• Exercise goal: The listing below holds a line with "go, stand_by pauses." and a later line with "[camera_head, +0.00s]". Write out those two lines and every line between them, exactly, and nothing else.

• Stored rows:
— start —
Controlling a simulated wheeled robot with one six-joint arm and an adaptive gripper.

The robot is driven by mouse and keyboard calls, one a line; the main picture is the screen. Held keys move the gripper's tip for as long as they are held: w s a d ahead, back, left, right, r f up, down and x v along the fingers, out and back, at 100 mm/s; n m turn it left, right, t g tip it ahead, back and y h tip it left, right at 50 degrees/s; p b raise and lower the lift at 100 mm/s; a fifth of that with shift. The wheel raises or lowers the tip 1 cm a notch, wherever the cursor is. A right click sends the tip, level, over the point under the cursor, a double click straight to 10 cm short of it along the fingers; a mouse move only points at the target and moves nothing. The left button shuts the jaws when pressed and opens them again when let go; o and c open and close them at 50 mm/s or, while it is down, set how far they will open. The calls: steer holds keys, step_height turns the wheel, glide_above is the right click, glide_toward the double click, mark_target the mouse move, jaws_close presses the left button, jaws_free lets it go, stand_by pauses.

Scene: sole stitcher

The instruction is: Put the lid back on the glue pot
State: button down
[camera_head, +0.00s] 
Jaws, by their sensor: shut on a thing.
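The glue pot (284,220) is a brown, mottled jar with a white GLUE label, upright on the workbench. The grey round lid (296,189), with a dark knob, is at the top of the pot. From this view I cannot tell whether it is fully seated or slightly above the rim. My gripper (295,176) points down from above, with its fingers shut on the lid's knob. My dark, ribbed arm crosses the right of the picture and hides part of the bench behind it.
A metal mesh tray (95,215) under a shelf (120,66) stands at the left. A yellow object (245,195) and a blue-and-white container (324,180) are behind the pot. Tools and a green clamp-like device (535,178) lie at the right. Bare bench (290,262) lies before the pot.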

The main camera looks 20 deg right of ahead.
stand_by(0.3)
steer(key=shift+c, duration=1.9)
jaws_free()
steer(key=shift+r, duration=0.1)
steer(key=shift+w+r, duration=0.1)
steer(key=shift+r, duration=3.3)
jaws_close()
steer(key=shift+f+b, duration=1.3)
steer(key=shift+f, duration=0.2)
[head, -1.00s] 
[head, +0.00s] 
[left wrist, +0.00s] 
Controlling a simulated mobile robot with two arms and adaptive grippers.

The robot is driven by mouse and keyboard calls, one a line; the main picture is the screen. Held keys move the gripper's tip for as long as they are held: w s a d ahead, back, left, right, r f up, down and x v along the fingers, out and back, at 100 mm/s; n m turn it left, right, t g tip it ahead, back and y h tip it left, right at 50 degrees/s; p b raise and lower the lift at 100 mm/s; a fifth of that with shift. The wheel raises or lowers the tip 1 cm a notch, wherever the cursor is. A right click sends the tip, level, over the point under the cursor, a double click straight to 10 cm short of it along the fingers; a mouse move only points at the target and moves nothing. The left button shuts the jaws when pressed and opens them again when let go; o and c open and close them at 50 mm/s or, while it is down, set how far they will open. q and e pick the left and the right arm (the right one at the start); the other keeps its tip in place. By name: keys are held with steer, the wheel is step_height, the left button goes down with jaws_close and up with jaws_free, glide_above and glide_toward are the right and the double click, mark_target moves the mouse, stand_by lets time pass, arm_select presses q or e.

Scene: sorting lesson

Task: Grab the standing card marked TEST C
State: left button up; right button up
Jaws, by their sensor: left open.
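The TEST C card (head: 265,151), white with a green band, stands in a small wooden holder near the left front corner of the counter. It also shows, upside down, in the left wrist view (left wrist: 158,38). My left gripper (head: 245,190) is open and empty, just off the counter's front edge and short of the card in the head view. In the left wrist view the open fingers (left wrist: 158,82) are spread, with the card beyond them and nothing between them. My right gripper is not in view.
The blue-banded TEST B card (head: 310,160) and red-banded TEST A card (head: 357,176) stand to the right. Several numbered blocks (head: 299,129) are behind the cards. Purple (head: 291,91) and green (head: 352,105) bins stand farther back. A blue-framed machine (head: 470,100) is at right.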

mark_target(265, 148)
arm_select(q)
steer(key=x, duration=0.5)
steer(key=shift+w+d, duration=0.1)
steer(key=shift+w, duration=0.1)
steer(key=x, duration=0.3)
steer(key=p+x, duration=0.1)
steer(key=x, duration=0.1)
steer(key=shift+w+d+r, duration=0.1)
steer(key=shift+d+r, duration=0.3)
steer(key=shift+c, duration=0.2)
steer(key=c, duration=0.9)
— end —
• Finished answer:
The robot is driven by mouse and keyboard calls, one a line; the main picture is the screen. Held keys move the gripper's tip for as long as they are held: w s a d ahead, back, left, right, r f up, down and x v along the fingers, out and back, at 100 mm/s; n m turn it left, right, t g tip it ahead, back and y h tip it left, right at 50 degrees/s; p b raise and lower the lift at 100 mm/s; a fifth of that with shift. The wheel raises or lowers the tip 1 cm a notch, wherever the cursor is. A right click sends the tip, level, over the point under the cursor, a double click straight to 10 cm short of it along the fingers; a mouse move only points at the target and moves nothing. The left button shuts the jaws when pressed and opens them again when let go; o and c open and close them at 50 mm/s or, while it is down, set how far they will open. The calls: steer holds keys, step_height turns the wheel, glide_above is the right click, glide_toward the double click, mark_target the mouse move, jaws_close presses the left button, jaws_free lets it go, stand_by pauses.

Scene: sole stitcher

The instruction is: Put the lid back on the glue pot
State: button down
[camera_head, +0.00s] 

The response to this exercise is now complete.